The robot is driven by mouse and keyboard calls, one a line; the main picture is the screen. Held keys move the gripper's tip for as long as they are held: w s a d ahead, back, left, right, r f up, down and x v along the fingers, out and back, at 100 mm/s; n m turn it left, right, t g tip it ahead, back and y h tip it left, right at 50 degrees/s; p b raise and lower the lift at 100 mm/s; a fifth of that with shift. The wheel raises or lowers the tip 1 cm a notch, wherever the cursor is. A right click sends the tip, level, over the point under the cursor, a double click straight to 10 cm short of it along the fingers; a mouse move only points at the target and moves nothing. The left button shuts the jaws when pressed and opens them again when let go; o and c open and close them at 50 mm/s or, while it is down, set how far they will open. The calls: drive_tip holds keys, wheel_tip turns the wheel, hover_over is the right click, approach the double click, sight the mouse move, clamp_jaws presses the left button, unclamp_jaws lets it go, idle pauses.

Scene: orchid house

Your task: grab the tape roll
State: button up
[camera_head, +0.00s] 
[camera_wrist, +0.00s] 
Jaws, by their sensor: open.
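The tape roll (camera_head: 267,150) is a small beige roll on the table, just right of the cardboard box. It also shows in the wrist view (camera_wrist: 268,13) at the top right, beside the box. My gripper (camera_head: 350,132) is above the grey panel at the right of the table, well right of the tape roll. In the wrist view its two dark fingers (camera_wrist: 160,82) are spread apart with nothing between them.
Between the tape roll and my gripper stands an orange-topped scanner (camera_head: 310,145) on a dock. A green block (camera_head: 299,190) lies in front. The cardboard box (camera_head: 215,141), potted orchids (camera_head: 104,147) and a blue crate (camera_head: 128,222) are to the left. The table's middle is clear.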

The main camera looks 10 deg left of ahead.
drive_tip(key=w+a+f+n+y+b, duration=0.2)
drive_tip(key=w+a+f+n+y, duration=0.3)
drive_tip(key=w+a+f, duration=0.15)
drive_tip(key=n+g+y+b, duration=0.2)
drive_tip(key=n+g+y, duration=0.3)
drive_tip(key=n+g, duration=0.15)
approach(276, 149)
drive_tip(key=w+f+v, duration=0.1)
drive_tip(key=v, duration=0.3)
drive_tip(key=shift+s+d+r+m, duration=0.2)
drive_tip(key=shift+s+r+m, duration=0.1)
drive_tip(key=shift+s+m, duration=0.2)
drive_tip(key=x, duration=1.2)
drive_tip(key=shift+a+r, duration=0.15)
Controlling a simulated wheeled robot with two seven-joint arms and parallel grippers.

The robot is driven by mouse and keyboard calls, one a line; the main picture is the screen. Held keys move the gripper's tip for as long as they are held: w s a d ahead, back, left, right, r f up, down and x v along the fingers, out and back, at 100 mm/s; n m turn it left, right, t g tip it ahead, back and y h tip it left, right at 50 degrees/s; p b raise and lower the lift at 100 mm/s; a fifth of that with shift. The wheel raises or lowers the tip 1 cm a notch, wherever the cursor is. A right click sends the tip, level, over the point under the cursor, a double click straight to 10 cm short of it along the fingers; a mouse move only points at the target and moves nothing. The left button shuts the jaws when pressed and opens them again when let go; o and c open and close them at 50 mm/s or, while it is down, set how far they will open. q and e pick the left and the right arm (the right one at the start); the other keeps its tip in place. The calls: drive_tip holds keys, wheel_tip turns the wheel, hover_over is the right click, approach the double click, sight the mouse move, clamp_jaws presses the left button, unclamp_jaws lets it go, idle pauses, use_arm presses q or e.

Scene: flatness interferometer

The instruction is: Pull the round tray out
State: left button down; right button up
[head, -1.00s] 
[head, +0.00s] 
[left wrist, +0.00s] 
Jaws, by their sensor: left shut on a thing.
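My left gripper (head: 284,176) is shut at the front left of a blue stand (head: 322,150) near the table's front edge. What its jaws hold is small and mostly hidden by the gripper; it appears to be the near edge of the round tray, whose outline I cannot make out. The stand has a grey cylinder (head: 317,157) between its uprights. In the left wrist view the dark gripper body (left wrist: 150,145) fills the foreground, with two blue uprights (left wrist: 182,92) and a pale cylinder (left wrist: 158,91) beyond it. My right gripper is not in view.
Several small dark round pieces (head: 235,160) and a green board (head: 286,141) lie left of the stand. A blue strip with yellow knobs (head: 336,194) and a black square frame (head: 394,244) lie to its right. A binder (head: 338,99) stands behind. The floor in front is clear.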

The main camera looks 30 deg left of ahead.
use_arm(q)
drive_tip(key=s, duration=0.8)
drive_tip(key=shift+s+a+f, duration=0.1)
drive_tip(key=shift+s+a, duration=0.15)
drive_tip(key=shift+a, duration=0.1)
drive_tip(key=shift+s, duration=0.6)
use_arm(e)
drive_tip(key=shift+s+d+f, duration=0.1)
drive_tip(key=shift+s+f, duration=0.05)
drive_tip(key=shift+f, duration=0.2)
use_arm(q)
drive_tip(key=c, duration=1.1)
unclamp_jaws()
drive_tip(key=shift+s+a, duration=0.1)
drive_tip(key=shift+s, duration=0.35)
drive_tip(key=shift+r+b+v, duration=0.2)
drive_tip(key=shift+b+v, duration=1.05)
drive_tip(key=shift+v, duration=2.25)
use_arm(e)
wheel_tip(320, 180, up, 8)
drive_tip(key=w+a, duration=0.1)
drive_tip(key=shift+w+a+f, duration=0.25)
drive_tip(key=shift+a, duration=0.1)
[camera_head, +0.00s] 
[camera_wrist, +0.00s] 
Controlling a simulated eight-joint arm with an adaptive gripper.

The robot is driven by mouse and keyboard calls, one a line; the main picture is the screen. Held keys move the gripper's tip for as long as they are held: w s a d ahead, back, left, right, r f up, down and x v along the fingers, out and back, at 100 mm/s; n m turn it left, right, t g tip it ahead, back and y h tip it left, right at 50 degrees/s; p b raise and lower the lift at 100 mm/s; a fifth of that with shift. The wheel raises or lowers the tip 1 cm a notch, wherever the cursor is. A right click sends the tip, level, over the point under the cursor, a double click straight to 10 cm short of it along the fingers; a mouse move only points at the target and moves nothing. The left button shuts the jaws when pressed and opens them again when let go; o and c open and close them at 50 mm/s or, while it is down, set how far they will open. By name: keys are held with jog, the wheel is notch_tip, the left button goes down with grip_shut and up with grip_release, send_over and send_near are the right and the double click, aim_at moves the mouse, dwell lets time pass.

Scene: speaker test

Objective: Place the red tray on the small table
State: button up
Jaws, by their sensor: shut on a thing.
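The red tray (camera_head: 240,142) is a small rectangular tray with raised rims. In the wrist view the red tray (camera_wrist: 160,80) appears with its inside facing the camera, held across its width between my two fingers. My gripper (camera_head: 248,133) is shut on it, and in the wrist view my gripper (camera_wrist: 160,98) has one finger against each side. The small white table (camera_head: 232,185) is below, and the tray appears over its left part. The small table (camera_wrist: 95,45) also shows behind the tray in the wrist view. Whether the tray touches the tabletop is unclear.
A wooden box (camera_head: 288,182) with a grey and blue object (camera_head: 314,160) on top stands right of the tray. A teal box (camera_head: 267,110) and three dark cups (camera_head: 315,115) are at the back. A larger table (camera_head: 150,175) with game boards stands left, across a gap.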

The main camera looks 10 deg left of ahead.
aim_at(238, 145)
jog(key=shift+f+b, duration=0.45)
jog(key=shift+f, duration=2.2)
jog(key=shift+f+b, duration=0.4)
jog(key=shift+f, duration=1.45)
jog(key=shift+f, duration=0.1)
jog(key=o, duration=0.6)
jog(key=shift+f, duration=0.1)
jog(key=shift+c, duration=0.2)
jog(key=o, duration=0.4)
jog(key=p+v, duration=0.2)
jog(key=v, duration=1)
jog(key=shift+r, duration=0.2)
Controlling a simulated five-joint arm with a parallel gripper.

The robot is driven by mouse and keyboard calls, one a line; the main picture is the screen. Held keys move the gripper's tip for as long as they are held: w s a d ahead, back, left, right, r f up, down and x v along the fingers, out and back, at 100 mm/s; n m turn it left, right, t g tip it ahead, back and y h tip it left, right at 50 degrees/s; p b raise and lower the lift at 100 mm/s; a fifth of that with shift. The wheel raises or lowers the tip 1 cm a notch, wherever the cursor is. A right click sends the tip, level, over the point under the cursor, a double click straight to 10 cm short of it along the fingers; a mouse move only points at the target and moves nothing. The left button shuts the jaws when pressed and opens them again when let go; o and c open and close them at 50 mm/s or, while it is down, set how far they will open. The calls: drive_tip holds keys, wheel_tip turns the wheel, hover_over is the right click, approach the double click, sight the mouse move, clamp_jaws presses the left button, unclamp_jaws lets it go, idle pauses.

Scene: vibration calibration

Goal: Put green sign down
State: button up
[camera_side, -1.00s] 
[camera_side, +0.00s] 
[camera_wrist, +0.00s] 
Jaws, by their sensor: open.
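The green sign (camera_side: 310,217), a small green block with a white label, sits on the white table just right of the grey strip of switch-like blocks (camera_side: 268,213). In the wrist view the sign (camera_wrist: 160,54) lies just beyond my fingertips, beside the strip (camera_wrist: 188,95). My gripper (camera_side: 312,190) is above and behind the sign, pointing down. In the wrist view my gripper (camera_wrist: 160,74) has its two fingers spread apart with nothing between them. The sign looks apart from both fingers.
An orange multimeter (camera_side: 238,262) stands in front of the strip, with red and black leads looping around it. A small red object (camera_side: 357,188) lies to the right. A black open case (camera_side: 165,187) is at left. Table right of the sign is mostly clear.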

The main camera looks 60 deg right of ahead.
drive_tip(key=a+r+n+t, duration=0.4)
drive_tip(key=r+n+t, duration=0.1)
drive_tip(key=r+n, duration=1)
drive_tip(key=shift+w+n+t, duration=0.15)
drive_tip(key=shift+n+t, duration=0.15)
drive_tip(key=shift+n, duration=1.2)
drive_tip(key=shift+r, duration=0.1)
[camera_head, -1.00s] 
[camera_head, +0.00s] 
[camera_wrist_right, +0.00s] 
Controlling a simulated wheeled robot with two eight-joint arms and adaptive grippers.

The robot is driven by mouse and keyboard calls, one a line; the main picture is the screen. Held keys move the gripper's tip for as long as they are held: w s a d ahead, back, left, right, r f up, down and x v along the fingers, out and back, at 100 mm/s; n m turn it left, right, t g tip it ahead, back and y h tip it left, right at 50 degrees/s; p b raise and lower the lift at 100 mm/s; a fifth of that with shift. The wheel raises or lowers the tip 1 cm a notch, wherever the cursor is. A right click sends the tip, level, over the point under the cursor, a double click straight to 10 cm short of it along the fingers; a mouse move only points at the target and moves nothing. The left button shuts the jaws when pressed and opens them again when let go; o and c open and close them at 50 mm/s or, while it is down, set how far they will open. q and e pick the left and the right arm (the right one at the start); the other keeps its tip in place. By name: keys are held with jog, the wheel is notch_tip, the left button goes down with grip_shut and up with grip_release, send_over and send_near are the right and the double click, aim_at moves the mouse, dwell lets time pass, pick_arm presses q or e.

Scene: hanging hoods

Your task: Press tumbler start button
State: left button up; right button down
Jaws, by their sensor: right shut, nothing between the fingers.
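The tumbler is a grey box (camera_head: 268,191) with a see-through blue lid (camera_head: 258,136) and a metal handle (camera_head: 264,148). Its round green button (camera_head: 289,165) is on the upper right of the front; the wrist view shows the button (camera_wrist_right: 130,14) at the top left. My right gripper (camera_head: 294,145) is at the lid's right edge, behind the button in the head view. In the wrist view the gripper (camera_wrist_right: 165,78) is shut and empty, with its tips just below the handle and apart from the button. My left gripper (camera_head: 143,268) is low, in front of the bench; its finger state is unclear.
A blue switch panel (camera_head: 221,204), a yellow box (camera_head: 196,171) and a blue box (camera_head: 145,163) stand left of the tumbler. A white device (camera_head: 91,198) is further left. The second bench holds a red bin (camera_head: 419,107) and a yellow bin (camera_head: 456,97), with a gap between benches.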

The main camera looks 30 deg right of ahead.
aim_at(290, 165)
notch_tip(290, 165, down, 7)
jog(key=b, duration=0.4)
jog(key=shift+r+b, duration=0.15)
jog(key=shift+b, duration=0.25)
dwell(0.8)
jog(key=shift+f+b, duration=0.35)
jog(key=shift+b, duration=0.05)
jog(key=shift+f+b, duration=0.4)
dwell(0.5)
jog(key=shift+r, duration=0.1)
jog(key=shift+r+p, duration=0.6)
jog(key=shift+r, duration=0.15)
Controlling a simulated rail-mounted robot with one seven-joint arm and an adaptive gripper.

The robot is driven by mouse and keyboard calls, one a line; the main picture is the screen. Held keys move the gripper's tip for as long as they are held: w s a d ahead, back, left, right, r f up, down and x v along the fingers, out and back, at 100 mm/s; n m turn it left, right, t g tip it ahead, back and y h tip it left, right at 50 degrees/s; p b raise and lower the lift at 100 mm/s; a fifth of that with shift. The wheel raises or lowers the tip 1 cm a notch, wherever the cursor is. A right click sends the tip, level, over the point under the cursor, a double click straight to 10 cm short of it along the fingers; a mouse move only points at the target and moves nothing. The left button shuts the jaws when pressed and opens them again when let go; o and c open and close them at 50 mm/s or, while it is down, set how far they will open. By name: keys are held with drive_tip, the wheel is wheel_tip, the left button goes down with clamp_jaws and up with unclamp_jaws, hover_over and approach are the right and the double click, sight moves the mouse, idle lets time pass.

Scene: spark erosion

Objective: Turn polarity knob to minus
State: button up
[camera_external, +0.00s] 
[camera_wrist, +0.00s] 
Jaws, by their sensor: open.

◆ ◆ ◆ ◆

◆ YOUR INSTRUCTIONS
Where a line holds "simulated", copy that line.

◆ SOLUTION FOR THIS EXERCISE
Controlling a simulated wheeled robot with two seven-joint arms and parallel grippers.
Controlling a simulated eight-joint arm with an adaptive gripper.
Controlling a simulated five-joint arm with a parallel gripper.
Controlling a simulated wheeled robot with two eight-joint arms and adaptive grippers.
Controlling a simulated rail-mounted robot with one seven-joint arm and an adaptive gripper.

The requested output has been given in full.